What setting should I choose? If your PC and the game support it, go with HBAO+. But if the shadows look weird after enabling this option, you can turn this off in favour of other effects.
Anisotropic Filtering (AF)
Games need to find sneaky ways to run smoothly wherever possible, and one of the oldest of these methods involves making surface textures blurrier the further away they are. Without anisotropic filtering enabled, the result is what looks like hard cuts between different levels of blurriness as you look across, say, a floor texture. Texture filtering works to blend those levels of detail, resulting in a smoother, less-noticeable transition between detailed, closer textures and blurry, distant ones.
What setting should I choose? The performance impact is almost unnoticeable, so crank this one up to 16x and enjoy the smoothest distant texture transitions on grass, mud, or concrete that you've ever seen.
Depth of Field
If you're like me and are nearsighted, you'll notice that objects in the distance are blurrier than those closer to you. Depth of field settings attempt to simulate that by blurring distant objects. The setting controls the intensity of the blur, not the distance at which objects start to blur.
What setting should I choose? The performance cost is negligible, but some games' depth of field effects blur far too much for style or effect, so pick a setting that still lets you see somewhat clearly.

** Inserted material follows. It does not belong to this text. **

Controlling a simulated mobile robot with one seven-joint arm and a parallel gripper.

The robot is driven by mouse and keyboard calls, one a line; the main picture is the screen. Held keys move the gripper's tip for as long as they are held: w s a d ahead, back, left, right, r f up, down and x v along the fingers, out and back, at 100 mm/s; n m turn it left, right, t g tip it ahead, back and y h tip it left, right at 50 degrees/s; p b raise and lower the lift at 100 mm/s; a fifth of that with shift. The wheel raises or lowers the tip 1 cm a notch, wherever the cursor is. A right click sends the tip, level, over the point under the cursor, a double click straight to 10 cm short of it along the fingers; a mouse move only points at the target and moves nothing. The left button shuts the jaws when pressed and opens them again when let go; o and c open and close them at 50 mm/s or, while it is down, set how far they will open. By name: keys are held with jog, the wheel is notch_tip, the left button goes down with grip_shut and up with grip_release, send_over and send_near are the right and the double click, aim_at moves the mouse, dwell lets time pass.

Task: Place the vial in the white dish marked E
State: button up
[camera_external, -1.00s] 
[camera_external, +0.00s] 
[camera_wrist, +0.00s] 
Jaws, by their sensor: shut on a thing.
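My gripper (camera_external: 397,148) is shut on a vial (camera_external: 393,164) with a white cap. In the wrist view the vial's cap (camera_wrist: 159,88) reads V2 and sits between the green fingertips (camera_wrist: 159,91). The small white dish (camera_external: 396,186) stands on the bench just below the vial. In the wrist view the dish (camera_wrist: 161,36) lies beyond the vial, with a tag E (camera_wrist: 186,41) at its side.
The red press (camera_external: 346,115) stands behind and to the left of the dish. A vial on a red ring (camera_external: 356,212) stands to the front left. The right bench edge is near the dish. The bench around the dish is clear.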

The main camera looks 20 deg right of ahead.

This one is a little difficult to define because it could have different effects for every game. Most commonly, it refers to effects like bloom, which makes light bleed softly into the surrounding area, or motion blur, which simulates the blur of rapid head or camera movement. Another effect, high dynamic range lighting, simulates the overbrightness the human eye experiences when moving from a dark space to a brightly lit one.
What setting should I choose? The performance cost is noticeable, so this should be turned down if you have problems, and not everyone likes motion blur and bloom, so personal taste could also dictate its disabling.